Zeev Rosenstein, known as "The Fat Man," was extradited by Israel to the United States in March 2006 to face charges that he headed a sophisticated drug-trafficking network spanning four continents.
Rosenstein pleaded guilty in U.S. District Court to two charges, conspiracy to import and conspiracy to distribute ecstasy, an illegal party drug often used in nightclubs. U.S. District Judge William Dimitrouleas immediately sentenced him to 12 years in prison.
"He is by far the largest criminal figure ever extradited to the United States from Israel," U.S. Attorney Alex Acosta said at a news conference. "Today he admitted to the charges."
"His organization, over time, has been responsible for hundreds of thousands, perhaps millions of ecstasy pills being brought to the United States."
U.S. authorities seized 700,000 pills in a single shipment in July 2001.

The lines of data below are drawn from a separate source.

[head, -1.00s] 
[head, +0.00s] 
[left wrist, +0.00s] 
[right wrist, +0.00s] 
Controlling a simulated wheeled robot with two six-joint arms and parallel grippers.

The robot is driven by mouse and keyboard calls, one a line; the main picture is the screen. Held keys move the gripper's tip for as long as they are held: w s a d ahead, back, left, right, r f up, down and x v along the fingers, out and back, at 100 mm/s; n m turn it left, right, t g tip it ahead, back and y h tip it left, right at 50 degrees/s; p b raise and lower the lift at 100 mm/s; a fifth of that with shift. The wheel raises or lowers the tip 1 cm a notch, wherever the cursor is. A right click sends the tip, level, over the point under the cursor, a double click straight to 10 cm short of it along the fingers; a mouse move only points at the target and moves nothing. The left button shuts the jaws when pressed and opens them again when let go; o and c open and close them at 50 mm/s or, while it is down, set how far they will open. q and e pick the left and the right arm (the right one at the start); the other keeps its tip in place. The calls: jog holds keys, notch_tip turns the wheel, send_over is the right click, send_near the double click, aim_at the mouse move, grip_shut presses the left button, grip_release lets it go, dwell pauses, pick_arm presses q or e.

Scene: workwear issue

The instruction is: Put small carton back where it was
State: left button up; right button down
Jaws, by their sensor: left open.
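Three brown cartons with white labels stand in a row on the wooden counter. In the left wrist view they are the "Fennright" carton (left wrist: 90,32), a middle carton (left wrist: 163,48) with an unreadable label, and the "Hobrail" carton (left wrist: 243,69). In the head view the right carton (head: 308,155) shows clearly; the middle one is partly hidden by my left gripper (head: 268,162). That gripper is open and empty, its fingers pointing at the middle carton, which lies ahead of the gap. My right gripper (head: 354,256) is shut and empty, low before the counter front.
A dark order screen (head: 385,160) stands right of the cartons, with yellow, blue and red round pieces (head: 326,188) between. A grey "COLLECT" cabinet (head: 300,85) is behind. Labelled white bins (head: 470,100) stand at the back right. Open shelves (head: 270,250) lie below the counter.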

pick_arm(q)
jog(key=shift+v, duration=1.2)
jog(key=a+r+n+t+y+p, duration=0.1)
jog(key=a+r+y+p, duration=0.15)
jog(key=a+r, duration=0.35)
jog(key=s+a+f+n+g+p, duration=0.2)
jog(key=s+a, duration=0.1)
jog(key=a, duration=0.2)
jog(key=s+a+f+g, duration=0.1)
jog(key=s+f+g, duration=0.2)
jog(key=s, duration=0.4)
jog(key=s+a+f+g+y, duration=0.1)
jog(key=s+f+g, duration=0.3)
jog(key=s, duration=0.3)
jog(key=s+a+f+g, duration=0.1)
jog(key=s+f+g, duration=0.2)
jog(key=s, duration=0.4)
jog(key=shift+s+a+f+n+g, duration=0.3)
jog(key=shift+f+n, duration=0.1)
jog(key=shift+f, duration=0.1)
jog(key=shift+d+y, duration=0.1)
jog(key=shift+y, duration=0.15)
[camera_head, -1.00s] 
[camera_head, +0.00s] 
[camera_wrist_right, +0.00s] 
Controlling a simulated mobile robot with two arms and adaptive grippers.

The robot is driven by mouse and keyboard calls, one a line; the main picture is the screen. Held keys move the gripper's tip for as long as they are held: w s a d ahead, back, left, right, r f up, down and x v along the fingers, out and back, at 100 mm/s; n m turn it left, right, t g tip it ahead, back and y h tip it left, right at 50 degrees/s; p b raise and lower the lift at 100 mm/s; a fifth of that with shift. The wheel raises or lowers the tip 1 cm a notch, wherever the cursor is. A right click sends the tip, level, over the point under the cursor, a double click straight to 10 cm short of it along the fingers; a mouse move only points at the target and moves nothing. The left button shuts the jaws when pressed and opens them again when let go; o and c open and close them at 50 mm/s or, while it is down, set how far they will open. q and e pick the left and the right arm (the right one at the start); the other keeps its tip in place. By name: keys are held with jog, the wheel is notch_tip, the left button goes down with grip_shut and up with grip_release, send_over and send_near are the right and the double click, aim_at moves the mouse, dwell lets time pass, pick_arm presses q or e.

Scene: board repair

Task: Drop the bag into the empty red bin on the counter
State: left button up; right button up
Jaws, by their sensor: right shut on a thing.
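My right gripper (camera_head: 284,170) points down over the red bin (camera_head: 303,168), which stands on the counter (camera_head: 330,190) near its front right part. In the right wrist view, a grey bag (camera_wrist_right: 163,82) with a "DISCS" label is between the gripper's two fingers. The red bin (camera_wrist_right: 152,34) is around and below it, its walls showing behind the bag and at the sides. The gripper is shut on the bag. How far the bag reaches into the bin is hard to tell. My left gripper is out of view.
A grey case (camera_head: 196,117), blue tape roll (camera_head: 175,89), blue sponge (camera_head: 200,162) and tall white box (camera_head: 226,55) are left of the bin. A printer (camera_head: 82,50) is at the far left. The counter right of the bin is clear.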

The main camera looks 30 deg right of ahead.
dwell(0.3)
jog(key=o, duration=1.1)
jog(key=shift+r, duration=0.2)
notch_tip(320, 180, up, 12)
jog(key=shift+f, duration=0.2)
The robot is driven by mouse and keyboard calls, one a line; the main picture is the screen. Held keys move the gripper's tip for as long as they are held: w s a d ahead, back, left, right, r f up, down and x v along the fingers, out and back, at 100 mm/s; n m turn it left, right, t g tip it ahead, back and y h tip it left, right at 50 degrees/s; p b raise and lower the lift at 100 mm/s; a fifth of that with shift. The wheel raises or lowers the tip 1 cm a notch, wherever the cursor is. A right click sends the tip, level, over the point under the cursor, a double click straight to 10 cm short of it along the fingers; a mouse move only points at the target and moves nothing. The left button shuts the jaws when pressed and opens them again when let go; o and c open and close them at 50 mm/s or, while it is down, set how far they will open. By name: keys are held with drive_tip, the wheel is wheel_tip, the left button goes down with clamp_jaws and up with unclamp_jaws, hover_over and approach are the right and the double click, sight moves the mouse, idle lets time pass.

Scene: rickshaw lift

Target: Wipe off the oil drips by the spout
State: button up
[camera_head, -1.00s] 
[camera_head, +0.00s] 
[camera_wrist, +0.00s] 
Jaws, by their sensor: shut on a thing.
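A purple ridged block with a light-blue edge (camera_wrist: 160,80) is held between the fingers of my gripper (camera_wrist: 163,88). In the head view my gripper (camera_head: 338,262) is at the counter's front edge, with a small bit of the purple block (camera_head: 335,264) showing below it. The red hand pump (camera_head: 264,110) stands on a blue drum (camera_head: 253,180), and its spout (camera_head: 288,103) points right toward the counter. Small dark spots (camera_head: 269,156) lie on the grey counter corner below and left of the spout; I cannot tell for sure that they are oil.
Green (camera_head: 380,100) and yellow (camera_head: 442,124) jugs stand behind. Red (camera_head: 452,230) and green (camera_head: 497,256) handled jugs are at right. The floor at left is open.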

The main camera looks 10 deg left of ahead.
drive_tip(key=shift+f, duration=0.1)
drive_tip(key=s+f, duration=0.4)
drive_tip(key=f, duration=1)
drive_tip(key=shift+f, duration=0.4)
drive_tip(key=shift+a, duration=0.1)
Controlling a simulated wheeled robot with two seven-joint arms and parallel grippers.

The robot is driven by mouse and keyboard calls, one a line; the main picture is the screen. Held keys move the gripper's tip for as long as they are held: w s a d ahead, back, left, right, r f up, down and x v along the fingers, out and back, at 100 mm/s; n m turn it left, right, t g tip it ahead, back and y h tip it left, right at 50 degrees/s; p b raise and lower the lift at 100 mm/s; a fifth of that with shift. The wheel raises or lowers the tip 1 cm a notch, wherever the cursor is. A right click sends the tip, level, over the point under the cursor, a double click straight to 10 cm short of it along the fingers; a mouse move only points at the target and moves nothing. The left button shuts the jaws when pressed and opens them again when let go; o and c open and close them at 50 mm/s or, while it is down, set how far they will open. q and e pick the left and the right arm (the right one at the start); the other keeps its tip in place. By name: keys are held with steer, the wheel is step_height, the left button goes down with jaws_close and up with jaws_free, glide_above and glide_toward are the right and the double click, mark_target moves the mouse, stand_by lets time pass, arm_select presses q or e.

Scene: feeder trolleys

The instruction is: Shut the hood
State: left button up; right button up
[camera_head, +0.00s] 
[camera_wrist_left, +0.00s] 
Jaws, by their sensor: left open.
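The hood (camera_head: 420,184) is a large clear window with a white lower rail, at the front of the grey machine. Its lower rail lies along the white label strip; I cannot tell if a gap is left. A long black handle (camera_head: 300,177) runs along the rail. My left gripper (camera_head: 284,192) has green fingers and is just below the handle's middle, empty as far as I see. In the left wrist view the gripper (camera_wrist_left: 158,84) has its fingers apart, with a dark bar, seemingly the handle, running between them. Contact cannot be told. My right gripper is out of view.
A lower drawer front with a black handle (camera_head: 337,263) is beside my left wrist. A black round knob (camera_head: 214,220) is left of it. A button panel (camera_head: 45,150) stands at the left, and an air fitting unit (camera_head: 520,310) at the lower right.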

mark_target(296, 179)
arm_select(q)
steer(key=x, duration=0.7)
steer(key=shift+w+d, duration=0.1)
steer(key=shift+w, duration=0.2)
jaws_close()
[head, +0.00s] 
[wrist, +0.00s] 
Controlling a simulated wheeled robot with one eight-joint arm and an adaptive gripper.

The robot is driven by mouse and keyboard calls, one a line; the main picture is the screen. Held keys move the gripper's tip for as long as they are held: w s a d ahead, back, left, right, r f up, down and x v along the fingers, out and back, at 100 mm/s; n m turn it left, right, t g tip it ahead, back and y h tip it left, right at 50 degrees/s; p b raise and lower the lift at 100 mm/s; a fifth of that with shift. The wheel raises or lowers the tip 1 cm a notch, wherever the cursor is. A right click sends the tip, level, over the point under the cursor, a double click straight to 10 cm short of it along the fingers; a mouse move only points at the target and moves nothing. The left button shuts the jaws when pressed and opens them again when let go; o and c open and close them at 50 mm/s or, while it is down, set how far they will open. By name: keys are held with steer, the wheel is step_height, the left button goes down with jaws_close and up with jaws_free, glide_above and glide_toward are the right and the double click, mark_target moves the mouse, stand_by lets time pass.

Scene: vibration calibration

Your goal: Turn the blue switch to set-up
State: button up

Rosenstein was arrested by Israeli authorities in November 2004 and was sent to Florida after Israel's Supreme Court rejected his appeal to block extradition in November 2005.
Under the terms of the extradition agreement, Rosenstein can serve his sentence in Israel, but no such request had been made yet, Acosta said.
"The extradition agreement allows him to apply to serve within the Israeli penal system," he said. "To the extent the Israeli penal system has rules different from that of the United States, he would be serving under the Israeli rules."
Acosta did not directly answer questions as to whether that would effectively allow Rosenstein to be paroled before serving the full 12 years.
"Under U.S. law he has been sentenced to 12 years. Whether that is recognized fully by the courts of Israel is not a matter the U.S. can address," he said.
Rosenstein's lawyer, Howard Srebnick, said his client intends to apply to serve the sentence in Israel and would be eligible for parole after serving 62 percent of the sentence, with credit for the time he has already served.
"We calculate he will be eligible for parole in five years and four months," Srebnick said.